On Fri, Feb 12, 2021 at 5:41 PM Tom Scheffers <to...@youngbulls.nl.invalid>
wrote:

> Dear devs,
>
> I am really interested in an in-memory query interface to Arrow tables
> (like DataFusion is for Rust), preferably in Python. In my opinion, there
> are three routes: 1. create a wrapper/interface to DataFusion directly, 2.
> copy Arrow to pandas and use an existing framework (like Ibis) and 3.
> build/extend something new based on pyarrow (with small conversions back
> and forth to numpy or pandas).
>
> The Arrow / DataFusion route currently lacks some capabilities, like
> parquet files directly from S3, but also the push down of predicates.

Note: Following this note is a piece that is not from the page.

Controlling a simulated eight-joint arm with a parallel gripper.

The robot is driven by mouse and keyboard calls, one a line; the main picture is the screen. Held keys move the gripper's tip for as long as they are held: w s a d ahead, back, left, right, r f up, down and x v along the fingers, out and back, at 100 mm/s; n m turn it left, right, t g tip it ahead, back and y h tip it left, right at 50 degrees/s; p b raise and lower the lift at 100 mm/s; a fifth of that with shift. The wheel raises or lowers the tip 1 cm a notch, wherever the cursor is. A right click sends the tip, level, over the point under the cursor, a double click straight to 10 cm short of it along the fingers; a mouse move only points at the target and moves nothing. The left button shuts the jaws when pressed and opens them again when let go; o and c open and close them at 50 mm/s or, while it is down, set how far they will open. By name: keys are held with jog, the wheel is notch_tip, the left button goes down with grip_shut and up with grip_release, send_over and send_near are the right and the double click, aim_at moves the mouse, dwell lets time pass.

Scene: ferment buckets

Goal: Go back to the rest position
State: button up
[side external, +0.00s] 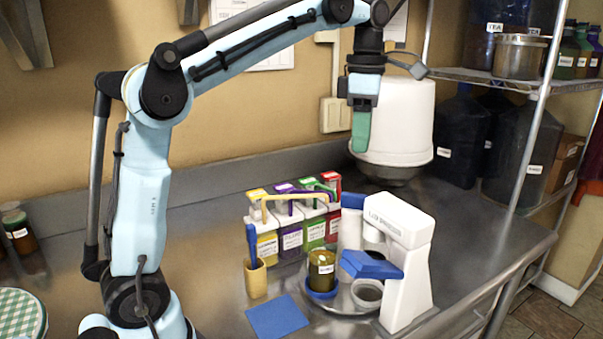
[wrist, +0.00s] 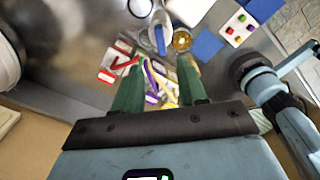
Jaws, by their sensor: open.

> Therefore, I would rather wait for things to mature. Besides, the C++
> branch of Arrow seems to be more mature and integrates nicely with Python.
>
> The pandas route is probably more convenient, however it will be much less
> efficient. Columnar storage, predicate push downs and statistics
> optimizations are the main reason for using Arrow, which will not be fully
> utilized in this route.
>
> Is there already something like DataFusion on the roadmap for C++ (and thus
> Python)? Or is there an Ibis like engine which acts directly on Pyarrow? I
> would like to help on advancements into this direction, but struggle in
> finding where to start.
>
> Thanks for your help.
>
> Kind regards,
>
> Tom
>